[WORK TO DO]
Track down every line below that holds "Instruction" and copy it.

[TASK DATA]
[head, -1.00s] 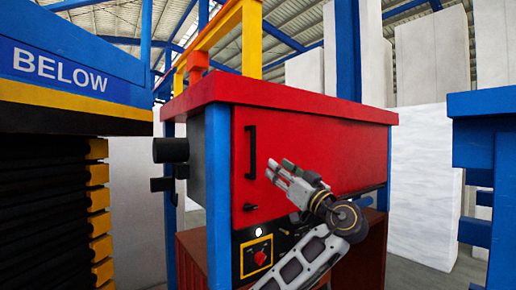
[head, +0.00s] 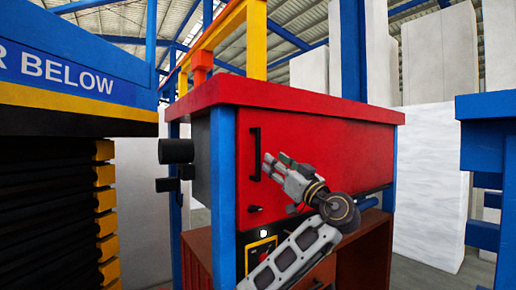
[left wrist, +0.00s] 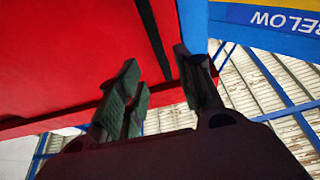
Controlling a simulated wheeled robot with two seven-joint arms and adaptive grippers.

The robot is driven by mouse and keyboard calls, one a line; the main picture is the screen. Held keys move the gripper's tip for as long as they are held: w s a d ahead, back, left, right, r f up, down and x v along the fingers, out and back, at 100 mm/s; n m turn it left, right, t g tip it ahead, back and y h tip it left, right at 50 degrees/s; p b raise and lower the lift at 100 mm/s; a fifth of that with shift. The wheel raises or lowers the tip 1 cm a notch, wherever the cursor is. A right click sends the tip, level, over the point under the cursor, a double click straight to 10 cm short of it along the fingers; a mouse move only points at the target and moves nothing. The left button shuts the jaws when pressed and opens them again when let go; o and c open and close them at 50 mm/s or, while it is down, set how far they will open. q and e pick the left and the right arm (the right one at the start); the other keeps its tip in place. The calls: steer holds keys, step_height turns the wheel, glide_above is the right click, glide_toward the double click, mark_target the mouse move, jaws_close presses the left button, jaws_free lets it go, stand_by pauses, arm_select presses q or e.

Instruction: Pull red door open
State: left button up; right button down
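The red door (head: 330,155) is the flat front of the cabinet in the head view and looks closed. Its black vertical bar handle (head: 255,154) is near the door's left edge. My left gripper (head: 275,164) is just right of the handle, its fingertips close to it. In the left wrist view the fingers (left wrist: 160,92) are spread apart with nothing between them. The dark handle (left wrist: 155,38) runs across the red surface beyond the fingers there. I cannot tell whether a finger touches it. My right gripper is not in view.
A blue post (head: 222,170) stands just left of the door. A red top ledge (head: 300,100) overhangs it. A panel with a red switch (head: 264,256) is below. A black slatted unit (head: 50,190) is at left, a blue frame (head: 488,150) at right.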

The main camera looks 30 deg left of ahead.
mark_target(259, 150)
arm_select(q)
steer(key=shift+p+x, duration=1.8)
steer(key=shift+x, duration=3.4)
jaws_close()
---
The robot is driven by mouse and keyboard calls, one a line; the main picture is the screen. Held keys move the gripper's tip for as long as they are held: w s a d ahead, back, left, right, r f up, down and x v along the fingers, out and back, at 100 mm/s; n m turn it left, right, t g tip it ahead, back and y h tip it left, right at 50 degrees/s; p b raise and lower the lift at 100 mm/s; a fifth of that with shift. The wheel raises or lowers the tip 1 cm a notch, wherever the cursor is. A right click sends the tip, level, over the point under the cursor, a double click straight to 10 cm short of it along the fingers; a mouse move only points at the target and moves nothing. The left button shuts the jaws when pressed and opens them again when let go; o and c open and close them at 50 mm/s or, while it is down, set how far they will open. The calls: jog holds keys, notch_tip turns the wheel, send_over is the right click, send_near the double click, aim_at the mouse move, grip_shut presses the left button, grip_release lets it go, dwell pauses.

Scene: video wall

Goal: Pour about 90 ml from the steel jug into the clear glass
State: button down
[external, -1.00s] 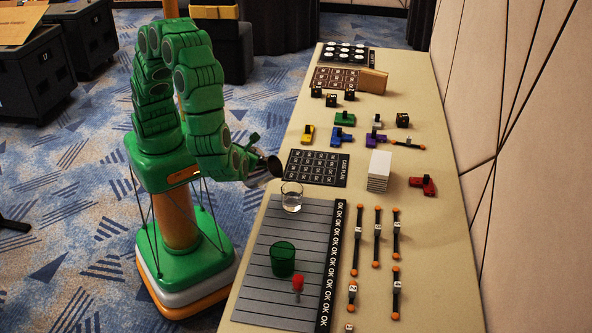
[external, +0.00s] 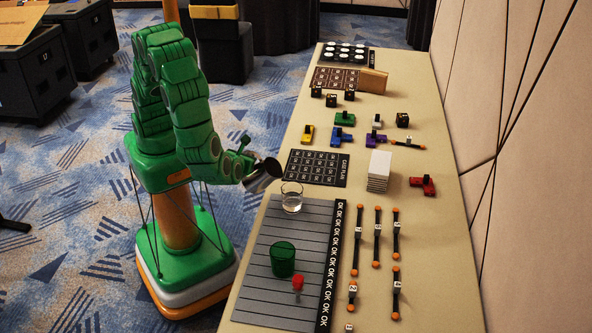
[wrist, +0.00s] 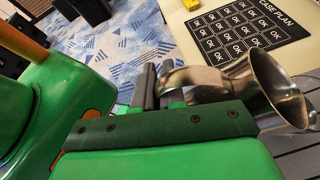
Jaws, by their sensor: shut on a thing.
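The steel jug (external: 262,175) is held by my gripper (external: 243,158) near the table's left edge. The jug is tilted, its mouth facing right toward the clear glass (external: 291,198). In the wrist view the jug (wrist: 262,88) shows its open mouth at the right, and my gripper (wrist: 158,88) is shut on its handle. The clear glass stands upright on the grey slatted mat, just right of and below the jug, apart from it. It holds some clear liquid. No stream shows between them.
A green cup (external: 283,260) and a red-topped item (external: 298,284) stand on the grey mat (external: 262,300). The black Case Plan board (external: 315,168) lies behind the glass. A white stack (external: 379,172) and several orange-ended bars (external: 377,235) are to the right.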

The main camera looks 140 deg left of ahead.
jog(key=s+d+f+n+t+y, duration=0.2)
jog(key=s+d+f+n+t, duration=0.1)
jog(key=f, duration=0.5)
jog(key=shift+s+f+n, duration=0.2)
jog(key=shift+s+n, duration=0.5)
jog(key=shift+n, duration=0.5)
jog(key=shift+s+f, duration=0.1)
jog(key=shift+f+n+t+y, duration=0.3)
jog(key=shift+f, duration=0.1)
==
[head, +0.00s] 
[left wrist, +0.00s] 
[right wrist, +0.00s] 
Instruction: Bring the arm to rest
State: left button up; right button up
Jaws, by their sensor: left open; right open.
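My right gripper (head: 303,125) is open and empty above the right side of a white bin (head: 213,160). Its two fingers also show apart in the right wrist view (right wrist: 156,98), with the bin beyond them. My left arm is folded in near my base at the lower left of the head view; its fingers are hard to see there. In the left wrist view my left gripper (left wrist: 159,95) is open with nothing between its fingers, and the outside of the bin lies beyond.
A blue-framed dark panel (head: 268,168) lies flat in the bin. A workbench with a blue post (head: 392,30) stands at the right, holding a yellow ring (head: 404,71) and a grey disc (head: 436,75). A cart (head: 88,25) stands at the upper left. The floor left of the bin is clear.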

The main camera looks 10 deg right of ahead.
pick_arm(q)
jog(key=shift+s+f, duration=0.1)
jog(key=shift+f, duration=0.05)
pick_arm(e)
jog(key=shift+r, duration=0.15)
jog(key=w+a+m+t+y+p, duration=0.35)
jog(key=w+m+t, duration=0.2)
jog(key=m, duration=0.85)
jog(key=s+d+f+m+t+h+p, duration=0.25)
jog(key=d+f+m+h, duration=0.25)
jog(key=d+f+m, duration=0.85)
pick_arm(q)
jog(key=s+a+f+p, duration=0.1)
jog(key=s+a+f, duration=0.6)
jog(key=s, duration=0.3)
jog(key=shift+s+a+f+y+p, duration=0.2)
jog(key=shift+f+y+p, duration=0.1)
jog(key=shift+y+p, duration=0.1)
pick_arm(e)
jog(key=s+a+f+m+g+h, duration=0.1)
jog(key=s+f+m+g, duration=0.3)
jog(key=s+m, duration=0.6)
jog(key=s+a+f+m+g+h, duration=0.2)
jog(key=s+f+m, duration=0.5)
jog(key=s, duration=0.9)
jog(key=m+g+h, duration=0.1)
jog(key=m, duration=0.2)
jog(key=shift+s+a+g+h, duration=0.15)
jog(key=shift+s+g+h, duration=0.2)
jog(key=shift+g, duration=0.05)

[SOLUTION TO THE PROBLEM]
Instruction: Pull red door open
Instruction: Bring the arm to rest

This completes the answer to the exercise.